Prior to the Trump Administration actually trying to do something about it, the system has been pathetically corrupted and broken. Now, according to reports, the United States is returning more and more of these people to Mexico in a far more orderly and law-abiding fashion that also avoids overwhelming the American judicial system and law enforcement agencies. In a report written by Charles Lehman earlier this year in August, we have been told that “nearly 12,000 people were returned to Mexico in July, compared with about 5,000 in May, and just 15 at the start of the year.” Progress is progress, and the “Remain in Mexico” program seems to be doing a great job of not only returning illegal immigrants to Mexico, but also deterring would-be crossers of the southern border by signaling to them that they will have no legal standing to covertly remain in the United States after being apprehended. The “Remain in Mexico” program also rejuvenates the motivations of border enforcement officials who now have substantive reasons to actually catch illegal immigrants who are now more likely to be deported.

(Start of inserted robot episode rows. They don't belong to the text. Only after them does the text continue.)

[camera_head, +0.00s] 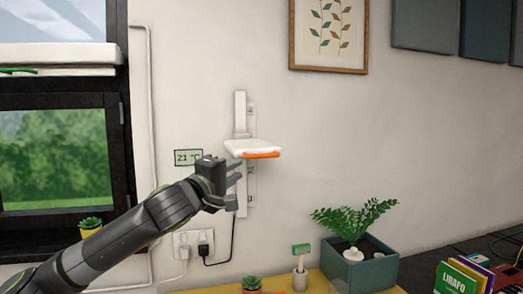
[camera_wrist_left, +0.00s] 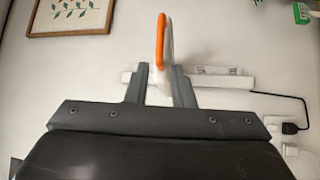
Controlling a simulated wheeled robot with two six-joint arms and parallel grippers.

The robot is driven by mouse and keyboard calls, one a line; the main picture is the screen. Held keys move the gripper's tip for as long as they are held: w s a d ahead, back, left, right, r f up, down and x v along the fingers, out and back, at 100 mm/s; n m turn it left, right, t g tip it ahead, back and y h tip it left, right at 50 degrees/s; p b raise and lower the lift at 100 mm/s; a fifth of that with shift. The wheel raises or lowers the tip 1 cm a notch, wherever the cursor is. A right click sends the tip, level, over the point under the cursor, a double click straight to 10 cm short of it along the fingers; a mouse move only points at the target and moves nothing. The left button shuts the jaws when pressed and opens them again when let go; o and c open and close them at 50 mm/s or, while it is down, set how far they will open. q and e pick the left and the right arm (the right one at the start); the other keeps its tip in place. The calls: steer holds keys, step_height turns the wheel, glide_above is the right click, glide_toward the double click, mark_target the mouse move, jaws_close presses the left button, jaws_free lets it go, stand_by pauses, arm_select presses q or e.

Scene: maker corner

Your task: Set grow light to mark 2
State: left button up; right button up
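The grow light (camera_head: 245,147) is a white flat panel with an orange front edge, mounted level on a white vertical rail (camera_head: 240,112) on the wall. No mark numbers can be read beside the rail. My left gripper (camera_head: 236,186) is open, its fingers just below and left of the panel in the head view. In the left wrist view, the grow light's orange edge (camera_wrist_left: 160,42) shows beyond the gap between my left fingers (camera_wrist_left: 161,85), and the rail (camera_wrist_left: 225,80) runs sideways behind. I cannot tell whether the fingers touch the panel. My right gripper is out of view.
A temperature display (camera_head: 188,157) and a wall socket (camera_head: 193,243) with black and white cables are near my left arm. Below are a fern planter (camera_head: 360,271), a small labelled pot (camera_head: 300,280) and a succulent (camera_head: 251,283).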

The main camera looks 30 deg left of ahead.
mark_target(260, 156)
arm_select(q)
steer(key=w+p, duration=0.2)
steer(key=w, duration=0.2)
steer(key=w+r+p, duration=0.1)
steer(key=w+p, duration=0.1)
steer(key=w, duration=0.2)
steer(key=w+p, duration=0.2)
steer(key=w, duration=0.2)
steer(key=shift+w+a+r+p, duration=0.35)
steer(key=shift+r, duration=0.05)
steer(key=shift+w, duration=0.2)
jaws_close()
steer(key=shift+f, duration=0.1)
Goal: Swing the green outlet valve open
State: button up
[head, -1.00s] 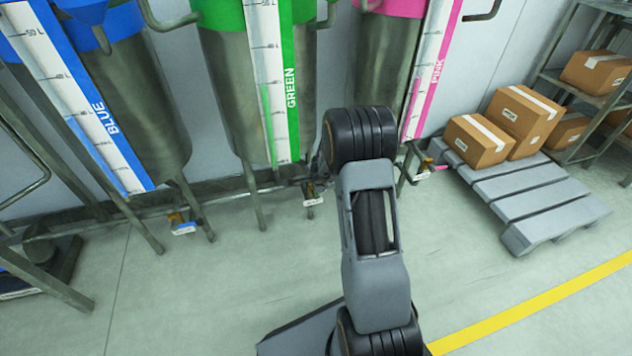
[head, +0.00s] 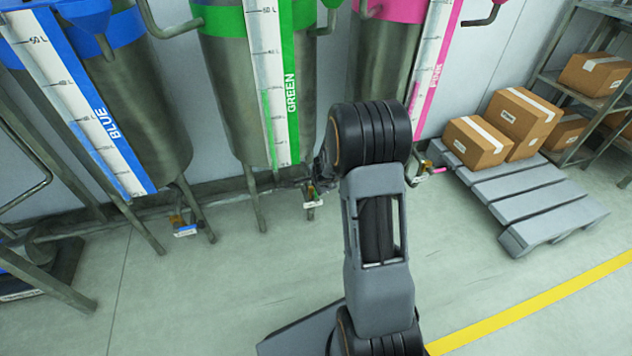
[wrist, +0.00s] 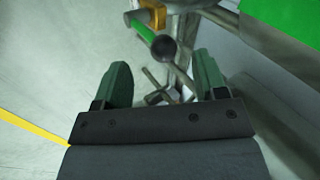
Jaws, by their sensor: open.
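In the wrist view the green valve handle (wrist: 144,30) shows beside a brass valve body (wrist: 152,10). A dark round end (wrist: 163,47) shows at the handle's near tip, just beyond the gap between my fingers. My gripper (wrist: 164,72) is open, with its two dark green fingers apart and nothing held between them. In the head view the green outlet valve (head: 312,190) is small, low under the green drum (head: 226,90), left of my arm. My gripper is largely hidden behind my arm there. I cannot tell whether a finger touches the handle.
Blue (head: 150,105) and pink (head: 375,75) drums stand either side of the green one. The drum legs (head: 255,195) are close to the valve. A grey pallet (head: 535,200) with cardboard boxes (head: 475,142) stands at the right. The floor in front is clear.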

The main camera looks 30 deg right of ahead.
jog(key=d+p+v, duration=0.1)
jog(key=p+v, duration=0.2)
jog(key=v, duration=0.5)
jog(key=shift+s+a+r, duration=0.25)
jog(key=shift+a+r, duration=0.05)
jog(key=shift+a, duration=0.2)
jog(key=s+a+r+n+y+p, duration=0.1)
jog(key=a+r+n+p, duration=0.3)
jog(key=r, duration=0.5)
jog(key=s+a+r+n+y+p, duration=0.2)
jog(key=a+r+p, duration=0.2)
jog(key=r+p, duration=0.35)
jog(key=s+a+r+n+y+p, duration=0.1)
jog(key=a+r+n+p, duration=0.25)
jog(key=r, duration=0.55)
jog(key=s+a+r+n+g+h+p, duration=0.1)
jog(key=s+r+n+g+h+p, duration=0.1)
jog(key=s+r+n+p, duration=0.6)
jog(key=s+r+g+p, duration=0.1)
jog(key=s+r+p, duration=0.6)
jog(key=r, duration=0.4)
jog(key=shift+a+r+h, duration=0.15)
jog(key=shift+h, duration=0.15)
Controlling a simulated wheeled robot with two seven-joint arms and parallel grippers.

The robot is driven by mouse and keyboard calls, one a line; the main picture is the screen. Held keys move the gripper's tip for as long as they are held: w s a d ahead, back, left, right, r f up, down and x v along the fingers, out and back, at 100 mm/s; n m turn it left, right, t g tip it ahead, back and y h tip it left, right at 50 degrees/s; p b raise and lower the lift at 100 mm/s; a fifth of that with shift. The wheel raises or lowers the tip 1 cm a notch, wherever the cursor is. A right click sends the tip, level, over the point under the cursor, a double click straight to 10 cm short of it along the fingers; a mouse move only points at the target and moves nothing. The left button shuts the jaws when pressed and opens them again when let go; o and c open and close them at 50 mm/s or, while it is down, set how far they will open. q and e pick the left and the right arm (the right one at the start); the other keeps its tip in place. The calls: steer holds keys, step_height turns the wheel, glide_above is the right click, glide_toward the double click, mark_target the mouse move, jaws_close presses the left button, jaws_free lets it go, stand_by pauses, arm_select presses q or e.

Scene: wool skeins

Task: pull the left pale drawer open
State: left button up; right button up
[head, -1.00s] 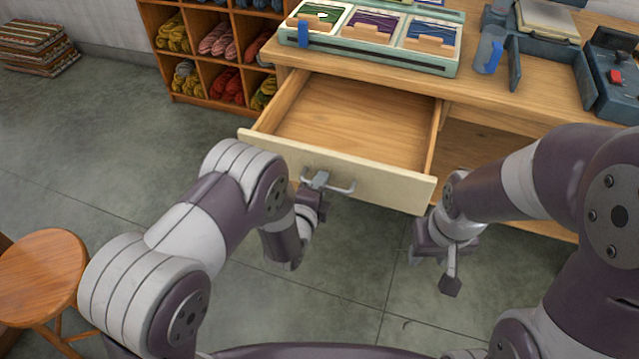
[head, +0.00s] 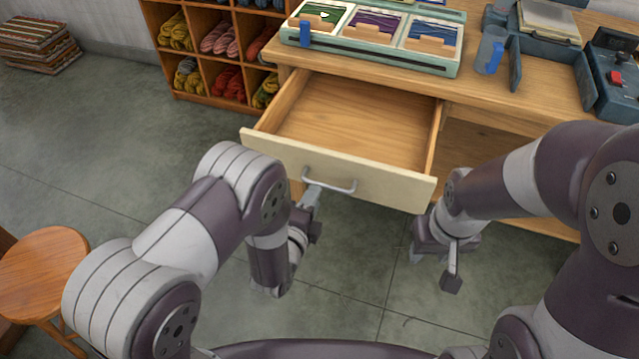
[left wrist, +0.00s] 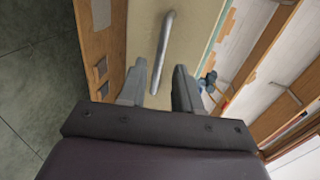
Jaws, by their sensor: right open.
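The left pale drawer (head: 395,187) stands well pulled out from the wooden desk, and its bare inside shows in the head view. Its grey bar handle (head: 335,188) is on the pale front. My left gripper (head: 313,192) is just below and in front of the handle's left end, apart from it. In the left wrist view its two fingers (left wrist: 160,82) are spread with nothing held, and the handle (left wrist: 163,48) lies beyond the gap between them. My right gripper (head: 450,270) hangs open and empty, right of the drawer front and low over the floor.
The desk top (head: 485,95) carries a green tray (head: 380,60) of yarn cards, a clear cup with a blue part (head: 490,50) and dark devices. A wool shelf (head: 205,60) stands behind left. A round stool (head: 42,265) is at left. Floor before the drawer is clear.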

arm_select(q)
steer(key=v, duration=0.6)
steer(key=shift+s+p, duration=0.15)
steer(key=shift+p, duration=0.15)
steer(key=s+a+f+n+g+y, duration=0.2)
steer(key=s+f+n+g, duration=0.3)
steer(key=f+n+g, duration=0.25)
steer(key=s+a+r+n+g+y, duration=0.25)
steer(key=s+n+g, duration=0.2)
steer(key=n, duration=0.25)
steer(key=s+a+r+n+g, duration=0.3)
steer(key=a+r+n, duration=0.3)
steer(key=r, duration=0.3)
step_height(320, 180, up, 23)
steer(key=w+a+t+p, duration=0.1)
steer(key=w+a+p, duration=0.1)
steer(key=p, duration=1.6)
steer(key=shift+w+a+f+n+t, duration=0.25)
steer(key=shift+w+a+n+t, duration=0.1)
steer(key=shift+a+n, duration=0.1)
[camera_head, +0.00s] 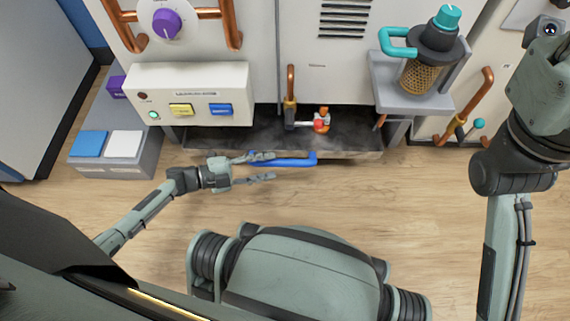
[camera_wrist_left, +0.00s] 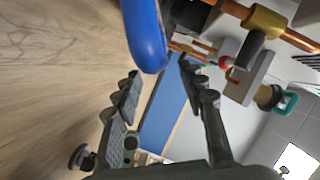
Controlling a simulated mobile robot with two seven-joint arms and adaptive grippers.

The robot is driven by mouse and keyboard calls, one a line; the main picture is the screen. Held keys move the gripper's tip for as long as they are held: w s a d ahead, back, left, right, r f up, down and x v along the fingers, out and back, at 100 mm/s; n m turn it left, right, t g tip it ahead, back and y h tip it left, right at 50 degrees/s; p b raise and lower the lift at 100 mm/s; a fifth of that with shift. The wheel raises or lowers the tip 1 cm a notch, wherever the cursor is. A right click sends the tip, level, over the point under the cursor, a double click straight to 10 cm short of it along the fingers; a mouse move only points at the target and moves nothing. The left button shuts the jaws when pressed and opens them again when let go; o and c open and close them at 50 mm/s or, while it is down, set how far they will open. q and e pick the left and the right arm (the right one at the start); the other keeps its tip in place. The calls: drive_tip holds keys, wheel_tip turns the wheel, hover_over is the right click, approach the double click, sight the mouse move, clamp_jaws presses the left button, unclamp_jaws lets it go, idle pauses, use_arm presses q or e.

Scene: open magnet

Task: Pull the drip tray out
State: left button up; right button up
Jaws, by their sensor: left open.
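The drip tray (camera_head: 345,154) is a wide, low, dark tray at the foot of the white machine, with a blue bar handle (camera_head: 298,161) on its front. My left gripper (camera_head: 274,168) is open at the handle's left part, one finger on the machine side and one on the near side. In the left wrist view, the handle (camera_wrist_left: 147,35) reaches down to between the open fingertips (camera_wrist_left: 160,72). I cannot tell whether a finger touches it. My right arm stands at the right, but its gripper is out of view.
A valve with an orange-red part (camera_head: 321,121) and a copper pipe sit above the tray. A button panel (camera_head: 190,94) juts out at upper left, above a grey box (camera_head: 115,158). A filter cup on a grey shelf (camera_head: 420,98) stands at right. The wooden floor before the tray is clear.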

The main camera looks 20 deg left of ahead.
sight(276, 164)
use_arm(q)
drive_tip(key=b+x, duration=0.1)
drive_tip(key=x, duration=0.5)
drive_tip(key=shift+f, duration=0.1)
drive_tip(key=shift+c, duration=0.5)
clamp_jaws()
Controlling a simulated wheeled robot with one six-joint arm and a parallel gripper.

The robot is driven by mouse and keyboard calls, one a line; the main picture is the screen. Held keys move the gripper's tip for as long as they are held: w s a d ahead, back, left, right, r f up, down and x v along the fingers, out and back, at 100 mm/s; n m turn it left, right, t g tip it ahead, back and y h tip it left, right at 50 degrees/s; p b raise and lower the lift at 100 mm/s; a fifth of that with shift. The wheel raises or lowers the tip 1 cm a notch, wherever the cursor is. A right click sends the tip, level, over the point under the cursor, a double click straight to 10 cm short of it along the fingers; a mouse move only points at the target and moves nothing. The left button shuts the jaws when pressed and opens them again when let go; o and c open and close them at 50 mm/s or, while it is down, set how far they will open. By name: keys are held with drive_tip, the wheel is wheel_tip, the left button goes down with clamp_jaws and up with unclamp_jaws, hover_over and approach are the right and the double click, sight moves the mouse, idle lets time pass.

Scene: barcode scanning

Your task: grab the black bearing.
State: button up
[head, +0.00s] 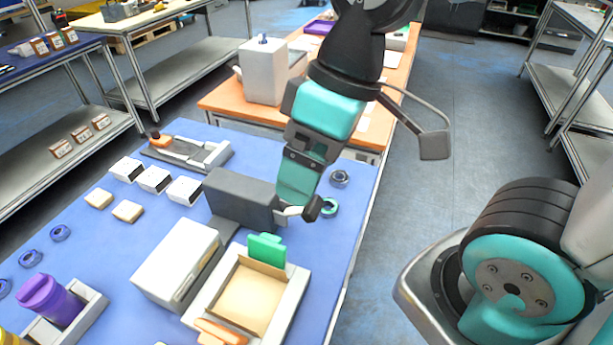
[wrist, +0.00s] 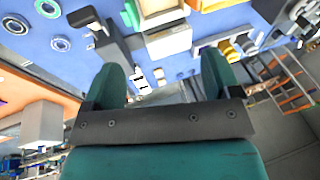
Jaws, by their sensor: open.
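A dark grey ring-shaped bearing (head: 339,178) lies flat near the right edge of the blue table. It is the darkest ring there, but its colour is hard to confirm. My gripper (head: 296,200) hangs over the table, left of both rings and beside a dark grey box (head: 240,196). In the wrist view my gripper (wrist: 163,78) shows two teal fingers spread apart with nothing between them. Dark and grey rings (wrist: 61,43) lie left of the fingers in that view.
A white box (head: 178,262) and a tray with a green block (head: 266,249) stand in front of my gripper. Several blue rings (head: 60,233) lie at the left of the table. A purple bottle (head: 48,297) is at front left. An orange table (head: 240,106) stands behind.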

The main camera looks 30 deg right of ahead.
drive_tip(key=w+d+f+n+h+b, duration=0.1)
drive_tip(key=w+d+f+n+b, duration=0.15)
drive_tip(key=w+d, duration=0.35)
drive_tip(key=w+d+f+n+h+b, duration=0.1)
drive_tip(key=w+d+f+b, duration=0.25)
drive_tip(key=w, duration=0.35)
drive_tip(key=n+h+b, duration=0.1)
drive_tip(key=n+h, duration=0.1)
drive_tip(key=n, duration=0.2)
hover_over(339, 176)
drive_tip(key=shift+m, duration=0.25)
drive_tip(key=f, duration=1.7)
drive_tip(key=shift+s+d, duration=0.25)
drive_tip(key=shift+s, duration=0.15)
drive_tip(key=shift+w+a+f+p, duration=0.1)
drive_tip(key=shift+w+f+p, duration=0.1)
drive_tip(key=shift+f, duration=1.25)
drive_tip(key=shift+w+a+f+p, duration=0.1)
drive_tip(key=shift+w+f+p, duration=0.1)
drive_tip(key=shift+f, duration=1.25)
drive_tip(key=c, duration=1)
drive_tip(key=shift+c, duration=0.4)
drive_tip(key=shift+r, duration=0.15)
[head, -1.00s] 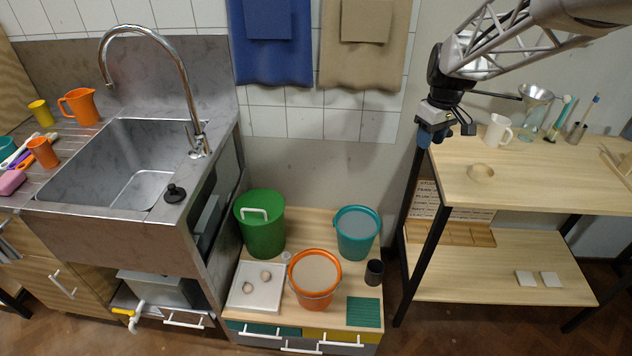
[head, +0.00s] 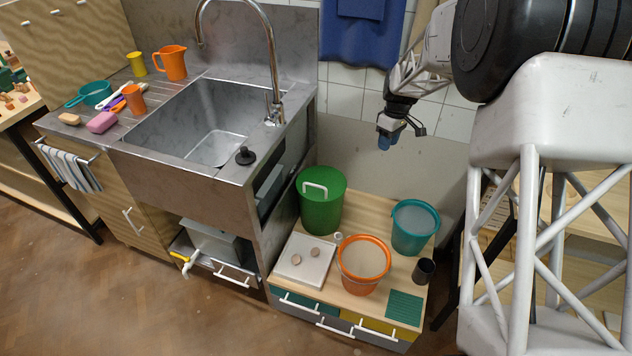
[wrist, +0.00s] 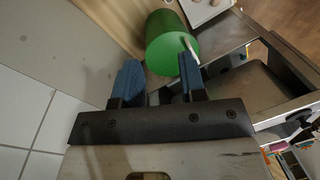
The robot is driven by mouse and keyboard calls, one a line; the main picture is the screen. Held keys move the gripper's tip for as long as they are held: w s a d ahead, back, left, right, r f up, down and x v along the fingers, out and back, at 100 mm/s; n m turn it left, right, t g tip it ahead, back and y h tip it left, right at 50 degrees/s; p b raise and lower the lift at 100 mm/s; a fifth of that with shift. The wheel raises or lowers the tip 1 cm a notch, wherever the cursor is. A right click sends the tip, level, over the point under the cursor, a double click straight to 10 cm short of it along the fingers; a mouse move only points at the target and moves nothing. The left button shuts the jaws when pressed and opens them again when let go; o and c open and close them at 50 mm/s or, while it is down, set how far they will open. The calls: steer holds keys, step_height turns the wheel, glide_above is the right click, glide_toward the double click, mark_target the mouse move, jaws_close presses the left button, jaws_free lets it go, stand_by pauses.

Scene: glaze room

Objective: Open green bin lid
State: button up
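The green bin (head: 320,207) stands on the low wooden cabinet against the sink unit, with its green lid (head: 322,181) on top. A white handle (head: 315,188) rises from the lid. My gripper (head: 386,141) hangs in the air above and to the right of the bin, apart from it. In the wrist view my gripper (wrist: 158,84) shows two blue fingertips spread apart with nothing between them. The green bin (wrist: 172,45) is beyond the fingertips in that view, with its white handle (wrist: 191,50) partly behind the right finger.
An orange bucket (head: 363,262), a teal bucket (head: 414,226), a white tray (head: 303,258) with small lumps and a dark cup (head: 424,271) share the cabinet top (head: 370,207). The sink (head: 215,125) and its tall tap (head: 274,60) stand to the bin's left.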

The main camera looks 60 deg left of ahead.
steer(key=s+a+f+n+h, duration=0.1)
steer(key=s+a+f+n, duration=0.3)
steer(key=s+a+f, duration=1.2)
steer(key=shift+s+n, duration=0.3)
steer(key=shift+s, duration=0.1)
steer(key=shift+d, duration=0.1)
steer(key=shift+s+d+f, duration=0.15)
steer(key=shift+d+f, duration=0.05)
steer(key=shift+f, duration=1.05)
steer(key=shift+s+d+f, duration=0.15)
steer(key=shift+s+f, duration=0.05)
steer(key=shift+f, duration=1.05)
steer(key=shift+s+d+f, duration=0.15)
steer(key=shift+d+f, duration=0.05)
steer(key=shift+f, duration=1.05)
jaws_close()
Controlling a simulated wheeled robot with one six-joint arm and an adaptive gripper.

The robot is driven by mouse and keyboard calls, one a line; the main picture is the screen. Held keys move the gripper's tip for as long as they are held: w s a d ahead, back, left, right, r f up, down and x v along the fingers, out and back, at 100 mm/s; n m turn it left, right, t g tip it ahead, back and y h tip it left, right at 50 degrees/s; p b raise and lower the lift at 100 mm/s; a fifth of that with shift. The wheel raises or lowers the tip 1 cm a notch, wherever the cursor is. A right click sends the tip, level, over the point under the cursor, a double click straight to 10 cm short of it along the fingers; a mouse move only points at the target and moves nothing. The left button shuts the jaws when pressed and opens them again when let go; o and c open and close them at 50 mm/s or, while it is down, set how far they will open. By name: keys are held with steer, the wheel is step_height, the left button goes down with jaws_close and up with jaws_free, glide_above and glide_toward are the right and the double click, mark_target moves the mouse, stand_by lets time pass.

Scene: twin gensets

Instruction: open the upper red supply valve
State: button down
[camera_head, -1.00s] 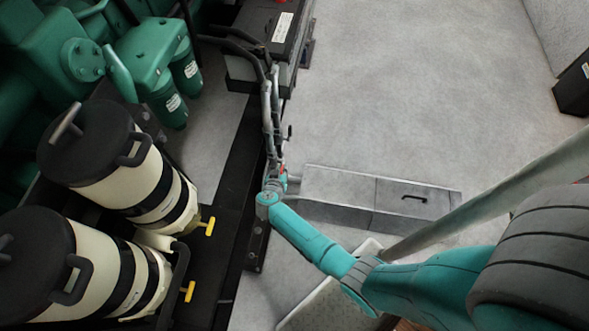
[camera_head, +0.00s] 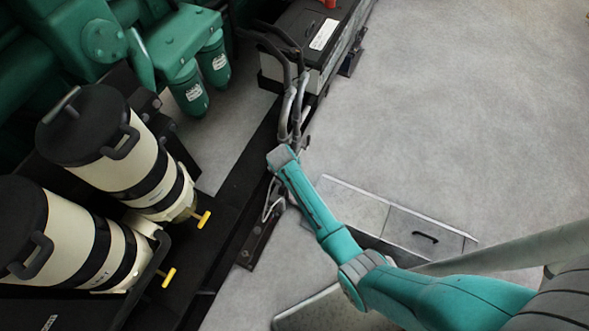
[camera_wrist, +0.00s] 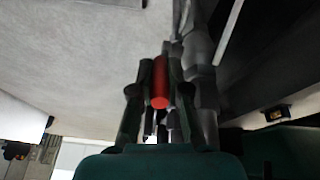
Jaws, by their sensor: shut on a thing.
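The red valve handle (camera_wrist: 160,82) shows in the wrist view between the two dark fingers of my gripper (camera_wrist: 159,92). The fingers are shut on it, one on each side, and its rounded red end faces the camera. Grey pipework (camera_wrist: 200,85) runs close beside it on the right. In the head view the end of my arm lies by the grey pipes (camera_head: 291,112) at the black frame rail, and it hides the handle and the fingers. The valve body cannot be made out clearly.
Two cream canisters (camera_head: 135,180) with black lids and yellow T-handles (camera_head: 201,219) stand at the left. Green machinery with filters (camera_head: 190,92) and a black battery box (camera_head: 305,40) are behind. A floor box (camera_head: 400,222) lies right of the rail. Open floor extends right.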

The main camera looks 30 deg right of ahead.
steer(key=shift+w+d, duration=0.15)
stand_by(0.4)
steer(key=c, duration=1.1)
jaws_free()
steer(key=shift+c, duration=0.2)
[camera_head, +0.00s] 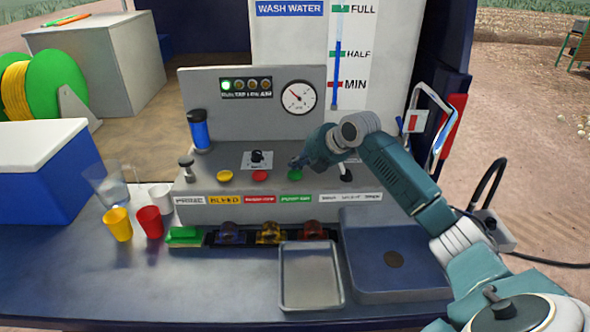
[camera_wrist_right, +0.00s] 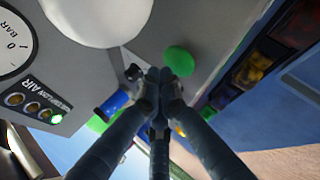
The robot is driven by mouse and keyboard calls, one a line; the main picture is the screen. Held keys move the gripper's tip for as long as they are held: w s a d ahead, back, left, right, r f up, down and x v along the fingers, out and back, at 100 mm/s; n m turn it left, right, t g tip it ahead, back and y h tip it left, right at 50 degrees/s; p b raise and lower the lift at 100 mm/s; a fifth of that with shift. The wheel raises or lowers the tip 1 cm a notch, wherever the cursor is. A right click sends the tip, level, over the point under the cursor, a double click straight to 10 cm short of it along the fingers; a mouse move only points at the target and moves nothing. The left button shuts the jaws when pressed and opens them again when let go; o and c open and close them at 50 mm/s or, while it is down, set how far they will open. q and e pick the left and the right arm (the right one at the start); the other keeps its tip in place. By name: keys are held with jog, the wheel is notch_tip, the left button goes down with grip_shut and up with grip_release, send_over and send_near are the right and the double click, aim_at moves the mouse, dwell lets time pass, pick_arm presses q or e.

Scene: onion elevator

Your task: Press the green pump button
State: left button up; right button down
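The green pump button (camera_head: 296,175) is a round cap on the sloping face of the grey control panel, above a green label. It also shows in the right wrist view (camera_wrist_right: 179,60), just beyond and to the right of my fingertips. My right gripper (camera_head: 297,162) is close to the button, just above it in the head view. Its fingers are drawn together with nothing visible between them in the right wrist view (camera_wrist_right: 160,76). A small gap to the button seems to show; contact cannot be made out. My left gripper is out of view.
A red button (camera_head: 260,176), a yellow button (camera_head: 225,176) and a black knob (camera_head: 257,157) sit left of the green one. A dark lever (camera_head: 346,175) is to its right. A gauge (camera_head: 299,97) stands above. Cups and a metal tray (camera_head: 311,303) are in front.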

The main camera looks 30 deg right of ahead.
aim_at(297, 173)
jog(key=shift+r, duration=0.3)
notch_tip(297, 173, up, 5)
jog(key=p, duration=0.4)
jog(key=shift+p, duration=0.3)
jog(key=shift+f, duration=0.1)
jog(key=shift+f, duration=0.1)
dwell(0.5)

Policies to reduce illegal immigration work, and I sincerely hope that the Trump Administration won’t back down now that it’s initiated such successful programs thus far in its term in power. As for a second term in power, I still maintain that Donald Trump and the restorative direction he’s taking our country in is exactly what we need as a nation if we wish to honor and sustain the law-abiding spirit that Abraham Lincoln once referred to as the desired “political religion” of our people. I sincerely hope that people like me who refrained from voting for Donald Trump in 2016 will join me casting our ballots for him—and Republican candidates in general—in 2020. Trump and the Republicans are not saviors, and they are far from perfect, despite what Trump may bombastically suggest in his typical campaign rally speeches (those speeches sure are entertaining, though). However, they represent the best political chance our country has right now of maintaining a few more steps in the right direction, and in the realm of short-term politics, that’s often all anyone can ask for.